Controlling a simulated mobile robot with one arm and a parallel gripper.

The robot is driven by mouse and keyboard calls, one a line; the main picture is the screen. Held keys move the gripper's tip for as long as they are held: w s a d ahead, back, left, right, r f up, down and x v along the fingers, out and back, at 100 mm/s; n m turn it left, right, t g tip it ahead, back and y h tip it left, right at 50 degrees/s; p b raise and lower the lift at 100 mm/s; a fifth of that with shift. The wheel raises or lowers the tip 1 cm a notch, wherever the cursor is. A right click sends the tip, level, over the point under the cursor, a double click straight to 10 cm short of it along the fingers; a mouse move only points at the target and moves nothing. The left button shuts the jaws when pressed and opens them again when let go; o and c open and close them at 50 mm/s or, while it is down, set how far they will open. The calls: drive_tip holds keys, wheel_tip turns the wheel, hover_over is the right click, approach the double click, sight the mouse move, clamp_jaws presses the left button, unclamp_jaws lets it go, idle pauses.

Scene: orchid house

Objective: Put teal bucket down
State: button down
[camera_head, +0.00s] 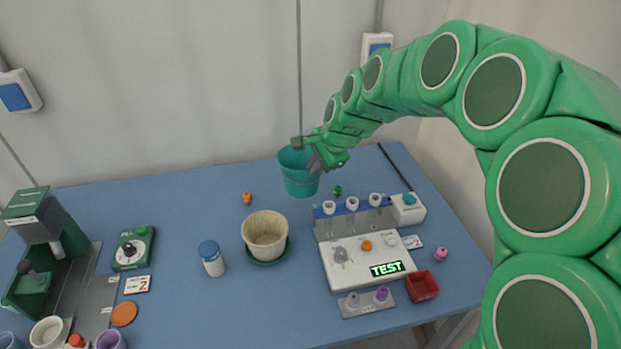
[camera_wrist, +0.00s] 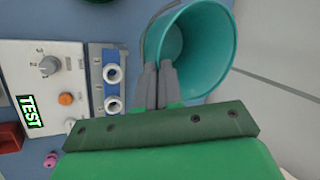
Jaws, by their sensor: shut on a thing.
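The teal bucket (camera_head: 299,181) is at the back of the blue table in the head view, near the wall. My gripper (camera_head: 314,163) is shut on its rim from the right side. In the wrist view the bucket (camera_wrist: 205,50) fills the upper middle, its open mouth showing, and the grey fingers of my gripper (camera_wrist: 159,75) pinch its near rim. The bucket is empty as far as I see. I cannot tell whether its base touches the table or hangs just above it.
The blue table (camera_head: 190,215) has free room left of the bucket. A white device with a TEST display (camera_head: 365,262) stands right of centre. A cream pot (camera_head: 265,230) on a green saucer (camera_head: 266,260), a blue-capped jar (camera_head: 212,262) and a small orange piece (camera_head: 247,198) stand nearby.

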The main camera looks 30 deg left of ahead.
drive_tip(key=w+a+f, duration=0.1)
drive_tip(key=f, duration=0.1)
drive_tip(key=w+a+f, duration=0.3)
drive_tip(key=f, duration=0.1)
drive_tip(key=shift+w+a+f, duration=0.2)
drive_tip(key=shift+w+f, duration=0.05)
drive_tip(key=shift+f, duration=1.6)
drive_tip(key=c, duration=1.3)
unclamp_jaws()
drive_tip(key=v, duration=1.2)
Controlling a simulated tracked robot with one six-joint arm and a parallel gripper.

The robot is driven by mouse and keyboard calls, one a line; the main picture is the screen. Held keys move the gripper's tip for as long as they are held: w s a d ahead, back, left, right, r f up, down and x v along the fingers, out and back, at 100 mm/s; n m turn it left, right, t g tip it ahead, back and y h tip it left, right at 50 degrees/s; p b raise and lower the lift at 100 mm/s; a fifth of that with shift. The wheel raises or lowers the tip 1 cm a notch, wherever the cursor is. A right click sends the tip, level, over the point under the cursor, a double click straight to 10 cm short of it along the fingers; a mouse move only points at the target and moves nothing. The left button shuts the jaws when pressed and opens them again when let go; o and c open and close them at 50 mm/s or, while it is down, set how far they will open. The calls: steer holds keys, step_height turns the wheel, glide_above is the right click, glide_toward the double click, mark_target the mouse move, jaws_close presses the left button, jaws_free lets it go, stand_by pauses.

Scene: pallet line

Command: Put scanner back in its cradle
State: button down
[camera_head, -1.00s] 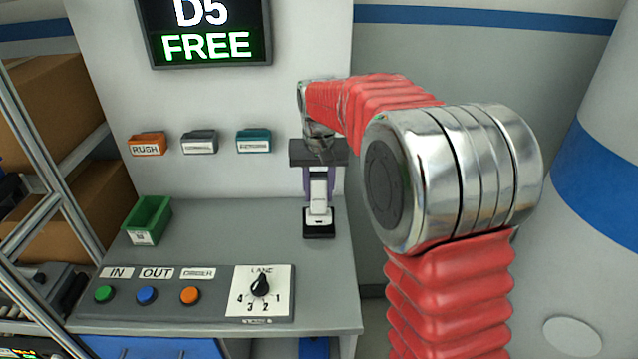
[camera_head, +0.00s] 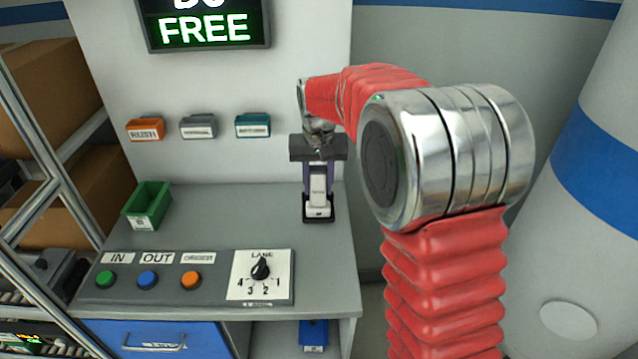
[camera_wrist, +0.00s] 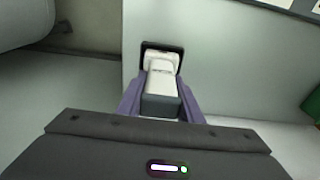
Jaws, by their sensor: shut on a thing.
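My gripper (camera_head: 318,188) points down with its purple fingers closed on both sides of the scanner (camera_head: 318,178), a white body with a dark end. In the wrist view the scanner (camera_wrist: 162,82) lies between the two fingers. The black cradle (camera_head: 318,219) stands on the grey bench directly under the scanner, near the bench's right end. The cradle (camera_wrist: 163,45) also shows in the wrist view, framing the scanner's far white end. The scanner is upright and its lower end overlaps the cradle. I cannot tell whether it is fully seated.
A green bin (camera_head: 147,206) stands at the bench's left. A button panel (camera_head: 180,291) with a lane dial (camera_head: 261,269) lies at the front. Orange, grey and teal holders (camera_head: 252,125) hang on the back wall. Bench surface left of the cradle is clear.

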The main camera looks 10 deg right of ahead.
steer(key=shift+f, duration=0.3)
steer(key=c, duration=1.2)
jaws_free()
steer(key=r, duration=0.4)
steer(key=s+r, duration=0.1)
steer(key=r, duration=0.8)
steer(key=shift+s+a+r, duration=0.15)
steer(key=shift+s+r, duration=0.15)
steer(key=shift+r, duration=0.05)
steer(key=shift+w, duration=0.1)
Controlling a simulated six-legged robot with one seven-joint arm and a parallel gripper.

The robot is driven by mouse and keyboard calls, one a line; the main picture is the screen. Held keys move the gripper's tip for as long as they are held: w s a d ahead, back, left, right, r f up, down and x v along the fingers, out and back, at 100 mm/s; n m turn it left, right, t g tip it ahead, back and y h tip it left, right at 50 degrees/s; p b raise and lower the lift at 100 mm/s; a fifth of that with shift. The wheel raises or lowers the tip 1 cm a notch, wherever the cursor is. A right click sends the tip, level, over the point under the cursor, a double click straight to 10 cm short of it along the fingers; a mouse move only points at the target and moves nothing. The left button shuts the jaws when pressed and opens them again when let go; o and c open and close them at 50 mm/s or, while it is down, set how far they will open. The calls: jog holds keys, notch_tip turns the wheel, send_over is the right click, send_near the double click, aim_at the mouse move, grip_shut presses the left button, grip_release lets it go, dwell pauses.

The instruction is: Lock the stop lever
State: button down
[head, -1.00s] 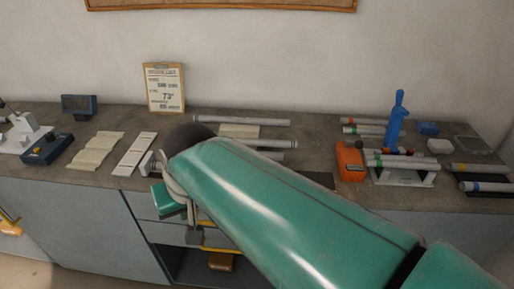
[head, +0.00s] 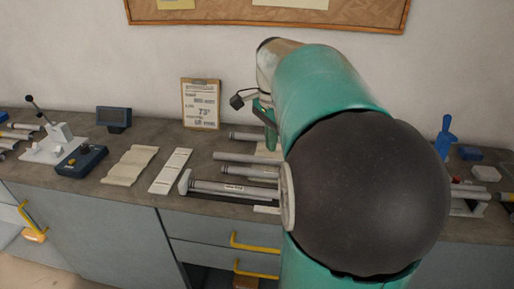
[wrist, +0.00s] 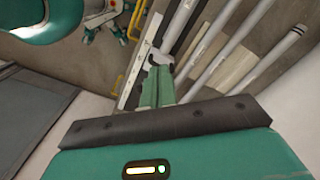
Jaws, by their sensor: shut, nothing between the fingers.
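My gripper (wrist: 157,68) is shut and empty. In the wrist view its green fingers meet over the bench, close in the picture to a pale rail and grey tubes (wrist: 208,48); I cannot tell whether they touch anything. In the head view my gripper (head: 268,128) is partly hidden beside my arm, above the back of the tubes. The jig's tubes (head: 236,188) lie across the bench, their right ends hidden by my arm. I cannot pick out the stop lever for certain. A black-knobbed lever (head: 37,110) stands tilted on a white base at the left.
A dark blue control box (head: 82,162), a small screen (head: 114,119) and a clipboard (head: 201,104) stand on the bench. A blue upright tool (head: 445,138) is at the right. Yellow drawer handles (head: 254,243) stick out in front.

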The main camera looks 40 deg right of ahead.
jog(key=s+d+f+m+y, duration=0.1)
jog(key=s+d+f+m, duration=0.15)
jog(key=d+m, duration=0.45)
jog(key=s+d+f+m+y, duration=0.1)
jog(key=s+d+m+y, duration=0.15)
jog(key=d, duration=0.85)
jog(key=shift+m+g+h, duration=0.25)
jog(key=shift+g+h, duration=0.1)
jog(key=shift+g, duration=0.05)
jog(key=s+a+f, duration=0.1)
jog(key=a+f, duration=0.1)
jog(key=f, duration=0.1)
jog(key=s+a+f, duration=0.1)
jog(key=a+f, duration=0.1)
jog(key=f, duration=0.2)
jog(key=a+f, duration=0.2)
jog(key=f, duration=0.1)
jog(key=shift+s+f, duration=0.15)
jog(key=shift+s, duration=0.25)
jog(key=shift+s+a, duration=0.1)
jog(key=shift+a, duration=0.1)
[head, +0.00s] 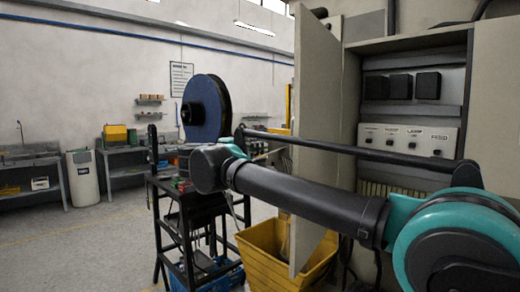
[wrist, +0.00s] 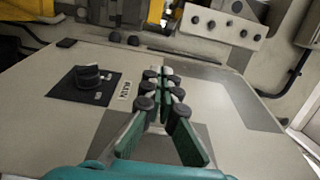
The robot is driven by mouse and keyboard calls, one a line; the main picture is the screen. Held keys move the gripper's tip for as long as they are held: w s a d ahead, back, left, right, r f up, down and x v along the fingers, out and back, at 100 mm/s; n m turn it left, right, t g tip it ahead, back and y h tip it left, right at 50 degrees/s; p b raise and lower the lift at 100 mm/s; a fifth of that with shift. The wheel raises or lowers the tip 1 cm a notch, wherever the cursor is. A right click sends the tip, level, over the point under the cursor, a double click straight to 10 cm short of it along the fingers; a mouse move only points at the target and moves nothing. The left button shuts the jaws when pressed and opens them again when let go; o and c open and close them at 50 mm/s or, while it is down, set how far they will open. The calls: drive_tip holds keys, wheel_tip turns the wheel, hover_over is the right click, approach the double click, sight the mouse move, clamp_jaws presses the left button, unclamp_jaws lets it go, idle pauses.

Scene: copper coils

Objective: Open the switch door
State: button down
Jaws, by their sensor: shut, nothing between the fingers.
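The beige switch door (head: 318,130) stands swung out from the cabinet in the head view, seen nearly edge-on. The cabinet interior (head: 412,95) is exposed, with black square units and a white strip of knobs (head: 408,138). In the wrist view, a beige panel, which looks like the door face (wrist: 60,125), carries a black rotary knob (wrist: 90,78) on a dark plate. My gripper (wrist: 160,85) is over this panel, right of the knob, with its green fingers together and empty. Whether the fingertips touch the panel is unclear. The gripper is not clearly seen in the head view.
A yellow bin (head: 262,255) stands below the door. A black cart (head: 185,205) with a large blue-faced reel (head: 206,108) is left of it. My arm crosses in front of the cabinet. Open floor (head: 90,245) lies at the left.

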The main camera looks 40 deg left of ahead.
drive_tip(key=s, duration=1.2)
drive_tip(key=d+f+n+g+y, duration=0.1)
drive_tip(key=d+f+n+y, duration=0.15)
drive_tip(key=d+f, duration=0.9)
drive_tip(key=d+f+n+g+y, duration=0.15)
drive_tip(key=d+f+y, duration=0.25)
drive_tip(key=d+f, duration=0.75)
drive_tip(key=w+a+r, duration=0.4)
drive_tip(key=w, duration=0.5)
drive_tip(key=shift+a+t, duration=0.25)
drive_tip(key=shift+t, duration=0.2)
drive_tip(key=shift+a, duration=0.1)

┄┄┄┄┄┄┄┄┄┄

◆ **Given instruction**:
Whenever "parallel" turns up in a line, pick that line out.

◆ **Answer in full**:
Controlling a simulated mobile robot with one arm and a parallel gripper.
Controlling a simulated tracked robot with one six-joint arm and a parallel gripper.
Controlling a simulated six-legged robot with one seven-joint arm and a parallel gripper.

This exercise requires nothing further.